Aunque Shema afirma espontáneamente no ser “un portavoz del Gobierno”, reconoce que fuertes vínculos unen a su organización con las instituciones ruandesas. Para él, los desafíos de Ruanda en cuestión de derechos humanos son “equiparables a los de cualquier país del mundo”. Habla de que se está trabajando hacia la mejora democrática y justifica, en parte, los límites a la libertad –sobre todo de expresión– en las particularidades de su país: “Ruanda aún se está recuperando de un genocidio, intentando unir a nuestro pueblo. Es tarea de las fuerzas del orden parar a la gente que promueve el odio antes de que contaminen a la sociedad”.

En el horizonte, Shema ve una Ruanda crisol de culturas, panafricanista y que pisa segura desde la heterogeneidad. “Grandes países como EE. UU. se han construido a partir de las experiencias colectivas de gente de diversa procedencia”, asegura. Habineza, por su parte, opta por una mirada más apegada al individuo: “Las personas que finalmente nos envíe Reino Unido nunca eligieron Ruanda. Han cruzado el Sáhara, el Mediterráneo. O han viajado miles de kilómetros desde Irán o Irak. Muchos han muerto en el camino en busca de su sueño, que era llegar al Reino Unido. No quiero que mi país sea cómplice de una violación tal de derechos básicos”.

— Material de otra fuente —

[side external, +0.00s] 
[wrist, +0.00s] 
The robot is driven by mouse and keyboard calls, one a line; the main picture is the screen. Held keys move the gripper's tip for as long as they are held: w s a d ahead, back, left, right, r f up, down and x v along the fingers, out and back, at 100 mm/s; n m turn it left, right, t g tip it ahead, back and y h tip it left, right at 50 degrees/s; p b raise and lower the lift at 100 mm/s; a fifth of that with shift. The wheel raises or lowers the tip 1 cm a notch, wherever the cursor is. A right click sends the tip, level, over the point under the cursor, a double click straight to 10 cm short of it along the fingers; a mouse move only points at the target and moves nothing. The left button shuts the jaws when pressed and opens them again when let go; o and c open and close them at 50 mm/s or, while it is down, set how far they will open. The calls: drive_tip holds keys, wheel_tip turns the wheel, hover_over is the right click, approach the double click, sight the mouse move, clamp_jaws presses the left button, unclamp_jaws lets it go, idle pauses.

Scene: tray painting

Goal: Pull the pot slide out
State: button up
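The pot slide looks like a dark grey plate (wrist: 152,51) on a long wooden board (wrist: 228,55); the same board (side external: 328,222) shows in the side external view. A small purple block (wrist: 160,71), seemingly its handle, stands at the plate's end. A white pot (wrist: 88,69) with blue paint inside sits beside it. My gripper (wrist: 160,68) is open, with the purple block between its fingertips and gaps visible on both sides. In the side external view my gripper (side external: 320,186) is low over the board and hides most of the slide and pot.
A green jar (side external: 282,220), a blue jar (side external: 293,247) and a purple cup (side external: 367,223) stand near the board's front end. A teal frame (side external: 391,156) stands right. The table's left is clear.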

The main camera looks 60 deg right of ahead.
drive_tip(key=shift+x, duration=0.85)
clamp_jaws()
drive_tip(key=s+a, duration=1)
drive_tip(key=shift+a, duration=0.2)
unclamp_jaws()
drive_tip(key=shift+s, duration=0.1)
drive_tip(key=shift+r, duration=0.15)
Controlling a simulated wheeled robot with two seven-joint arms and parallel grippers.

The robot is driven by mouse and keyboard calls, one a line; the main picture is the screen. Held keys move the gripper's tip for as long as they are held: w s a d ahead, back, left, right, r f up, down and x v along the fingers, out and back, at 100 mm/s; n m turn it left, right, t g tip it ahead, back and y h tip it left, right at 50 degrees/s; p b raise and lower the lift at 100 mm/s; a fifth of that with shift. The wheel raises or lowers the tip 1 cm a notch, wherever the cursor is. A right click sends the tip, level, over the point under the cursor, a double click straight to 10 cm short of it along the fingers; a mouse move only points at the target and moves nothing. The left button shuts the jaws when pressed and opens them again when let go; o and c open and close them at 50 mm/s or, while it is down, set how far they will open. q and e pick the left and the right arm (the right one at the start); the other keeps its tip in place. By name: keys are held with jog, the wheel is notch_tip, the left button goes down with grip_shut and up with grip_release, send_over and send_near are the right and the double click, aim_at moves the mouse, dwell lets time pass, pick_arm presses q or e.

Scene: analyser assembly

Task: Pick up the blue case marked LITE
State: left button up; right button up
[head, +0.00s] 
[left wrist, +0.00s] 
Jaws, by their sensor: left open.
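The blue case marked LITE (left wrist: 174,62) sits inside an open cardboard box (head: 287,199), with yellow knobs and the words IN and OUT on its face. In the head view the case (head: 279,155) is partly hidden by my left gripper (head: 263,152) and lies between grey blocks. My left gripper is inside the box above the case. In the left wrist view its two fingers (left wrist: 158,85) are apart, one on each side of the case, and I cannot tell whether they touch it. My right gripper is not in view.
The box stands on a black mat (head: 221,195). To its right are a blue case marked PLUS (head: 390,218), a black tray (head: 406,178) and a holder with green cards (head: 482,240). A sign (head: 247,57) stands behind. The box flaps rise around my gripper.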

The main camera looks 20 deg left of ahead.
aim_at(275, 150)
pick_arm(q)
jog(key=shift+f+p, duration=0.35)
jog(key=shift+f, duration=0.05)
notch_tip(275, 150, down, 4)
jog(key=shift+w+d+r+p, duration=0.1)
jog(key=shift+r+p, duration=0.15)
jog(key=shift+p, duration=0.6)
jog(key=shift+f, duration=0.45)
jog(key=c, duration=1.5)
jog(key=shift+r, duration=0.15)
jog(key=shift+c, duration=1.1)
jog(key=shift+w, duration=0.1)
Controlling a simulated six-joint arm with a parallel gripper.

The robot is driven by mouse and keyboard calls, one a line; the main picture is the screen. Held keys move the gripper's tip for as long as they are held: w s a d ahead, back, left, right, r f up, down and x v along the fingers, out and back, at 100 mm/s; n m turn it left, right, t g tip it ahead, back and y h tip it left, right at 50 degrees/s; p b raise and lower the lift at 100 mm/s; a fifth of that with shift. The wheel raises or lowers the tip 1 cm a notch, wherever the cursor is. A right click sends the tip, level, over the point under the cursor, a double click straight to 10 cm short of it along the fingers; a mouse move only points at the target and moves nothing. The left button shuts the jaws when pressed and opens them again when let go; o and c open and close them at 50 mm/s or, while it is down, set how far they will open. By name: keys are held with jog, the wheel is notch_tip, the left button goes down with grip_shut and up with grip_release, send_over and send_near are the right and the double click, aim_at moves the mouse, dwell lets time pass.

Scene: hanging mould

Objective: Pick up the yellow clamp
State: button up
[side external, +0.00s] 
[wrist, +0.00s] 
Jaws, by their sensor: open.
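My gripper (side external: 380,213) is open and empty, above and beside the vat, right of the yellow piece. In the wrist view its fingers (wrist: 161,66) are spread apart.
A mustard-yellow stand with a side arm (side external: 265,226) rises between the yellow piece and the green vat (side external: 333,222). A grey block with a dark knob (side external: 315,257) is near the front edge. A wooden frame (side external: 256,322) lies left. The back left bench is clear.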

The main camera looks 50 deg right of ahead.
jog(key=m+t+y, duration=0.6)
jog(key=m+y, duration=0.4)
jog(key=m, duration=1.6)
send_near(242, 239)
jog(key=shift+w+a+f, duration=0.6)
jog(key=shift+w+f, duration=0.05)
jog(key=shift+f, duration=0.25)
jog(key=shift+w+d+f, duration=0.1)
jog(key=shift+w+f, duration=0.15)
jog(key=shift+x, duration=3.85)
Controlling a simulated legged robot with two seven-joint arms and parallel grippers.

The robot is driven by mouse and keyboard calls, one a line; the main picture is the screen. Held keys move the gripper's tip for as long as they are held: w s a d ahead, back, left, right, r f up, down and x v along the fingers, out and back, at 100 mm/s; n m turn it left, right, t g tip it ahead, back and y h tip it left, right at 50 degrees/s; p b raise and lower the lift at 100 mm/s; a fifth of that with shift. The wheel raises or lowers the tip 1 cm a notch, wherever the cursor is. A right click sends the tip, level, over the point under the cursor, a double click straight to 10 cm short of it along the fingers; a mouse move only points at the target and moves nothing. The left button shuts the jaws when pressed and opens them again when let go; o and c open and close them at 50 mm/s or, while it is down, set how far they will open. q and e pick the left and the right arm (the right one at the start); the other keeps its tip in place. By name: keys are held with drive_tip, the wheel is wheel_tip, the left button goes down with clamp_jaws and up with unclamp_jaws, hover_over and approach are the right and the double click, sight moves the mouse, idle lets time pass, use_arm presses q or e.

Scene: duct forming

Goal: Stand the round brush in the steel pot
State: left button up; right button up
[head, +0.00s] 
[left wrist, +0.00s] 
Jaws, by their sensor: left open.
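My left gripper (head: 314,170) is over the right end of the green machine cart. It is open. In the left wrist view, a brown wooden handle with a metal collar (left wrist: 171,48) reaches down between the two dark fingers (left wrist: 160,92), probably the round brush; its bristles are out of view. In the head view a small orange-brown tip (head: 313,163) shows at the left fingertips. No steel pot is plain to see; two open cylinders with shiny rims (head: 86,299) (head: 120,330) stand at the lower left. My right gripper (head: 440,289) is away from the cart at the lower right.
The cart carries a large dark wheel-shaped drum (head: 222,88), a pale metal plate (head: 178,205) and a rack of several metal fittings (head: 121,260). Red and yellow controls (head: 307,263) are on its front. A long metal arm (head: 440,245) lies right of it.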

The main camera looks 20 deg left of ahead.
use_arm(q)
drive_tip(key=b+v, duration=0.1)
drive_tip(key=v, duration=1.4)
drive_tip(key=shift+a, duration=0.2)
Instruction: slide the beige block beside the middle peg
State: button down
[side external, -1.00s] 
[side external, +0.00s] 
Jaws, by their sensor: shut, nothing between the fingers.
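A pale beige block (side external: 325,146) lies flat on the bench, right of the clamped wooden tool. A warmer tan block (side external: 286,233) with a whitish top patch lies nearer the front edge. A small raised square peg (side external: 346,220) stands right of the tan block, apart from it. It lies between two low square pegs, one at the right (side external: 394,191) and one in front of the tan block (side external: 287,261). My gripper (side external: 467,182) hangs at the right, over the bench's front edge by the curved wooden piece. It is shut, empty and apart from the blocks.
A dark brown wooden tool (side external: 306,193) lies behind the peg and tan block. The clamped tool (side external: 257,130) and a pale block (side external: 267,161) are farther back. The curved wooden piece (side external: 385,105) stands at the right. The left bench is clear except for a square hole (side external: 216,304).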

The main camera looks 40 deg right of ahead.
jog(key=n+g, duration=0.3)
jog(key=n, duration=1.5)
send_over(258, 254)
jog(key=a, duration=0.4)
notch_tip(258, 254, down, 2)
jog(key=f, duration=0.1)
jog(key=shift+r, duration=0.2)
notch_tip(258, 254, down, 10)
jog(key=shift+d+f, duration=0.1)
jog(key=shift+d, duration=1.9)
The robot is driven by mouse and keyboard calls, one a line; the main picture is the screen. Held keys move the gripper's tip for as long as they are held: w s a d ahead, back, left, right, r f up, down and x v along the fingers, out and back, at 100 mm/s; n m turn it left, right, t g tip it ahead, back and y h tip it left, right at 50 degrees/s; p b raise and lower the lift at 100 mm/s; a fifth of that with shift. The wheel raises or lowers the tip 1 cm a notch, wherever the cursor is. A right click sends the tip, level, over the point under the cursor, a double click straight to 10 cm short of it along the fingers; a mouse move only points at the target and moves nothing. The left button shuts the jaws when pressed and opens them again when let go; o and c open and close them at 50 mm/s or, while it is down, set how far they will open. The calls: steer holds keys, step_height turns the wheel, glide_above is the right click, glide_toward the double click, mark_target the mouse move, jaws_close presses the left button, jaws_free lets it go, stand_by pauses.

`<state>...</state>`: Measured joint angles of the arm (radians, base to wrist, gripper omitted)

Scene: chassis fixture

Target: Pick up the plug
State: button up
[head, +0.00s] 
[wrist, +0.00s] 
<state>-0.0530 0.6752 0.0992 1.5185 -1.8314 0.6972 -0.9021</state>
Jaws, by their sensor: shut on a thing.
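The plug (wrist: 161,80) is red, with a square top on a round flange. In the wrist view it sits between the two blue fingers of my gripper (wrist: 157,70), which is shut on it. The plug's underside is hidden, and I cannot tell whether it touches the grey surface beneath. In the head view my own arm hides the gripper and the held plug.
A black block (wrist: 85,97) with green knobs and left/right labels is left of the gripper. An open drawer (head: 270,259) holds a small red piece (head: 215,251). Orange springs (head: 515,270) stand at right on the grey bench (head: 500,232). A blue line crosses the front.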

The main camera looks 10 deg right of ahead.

Dinamarca también ha mostrado interés en llegar a un acuerdo similar con Ruanda. Es probable que observe atenta cómo Gran Bretaña va solventando, en su aplicación, las muchas aristas legales del documento firmado. Más allá de los vericuetos normativos y eufemismos a los que recurra, el Reino Unido tendrá que hacer, cara a la opinión pública internacional, malabarismos dialécticos para sostener simultáneamente dos afirmaciones que casan mal. La primera, que Ruanda es un destino ideal para iniciar una nueva vida de libertad y prosperidad. La segunda, que la perspectiva de un vuelo solo de ida Londres-Kigali servirá para disuadir a los miles de refugiados que llaman a sus puertas.